=== Data section ===
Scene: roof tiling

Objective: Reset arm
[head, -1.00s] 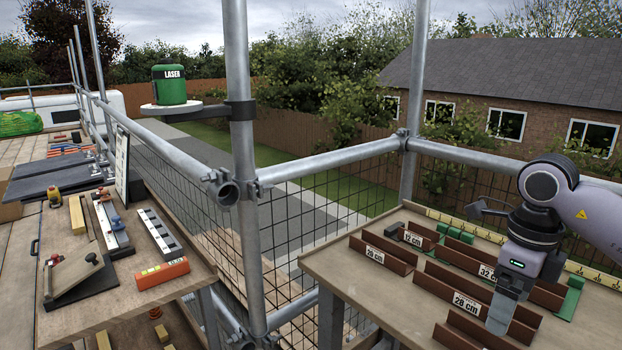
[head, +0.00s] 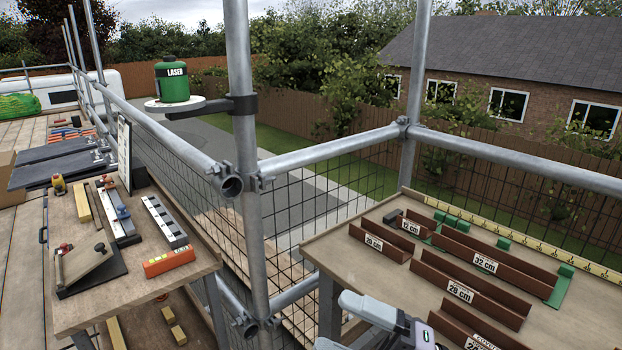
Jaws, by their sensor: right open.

=== Do this ===
The pictures should not be reproduced; quote all of the other material exactly.

=== Answer ===
Scene: roof tiling

Objective: Reset arm
[head, -1.00s] 
[head, +0.00s] 
Jaws, by their sensor: right open.

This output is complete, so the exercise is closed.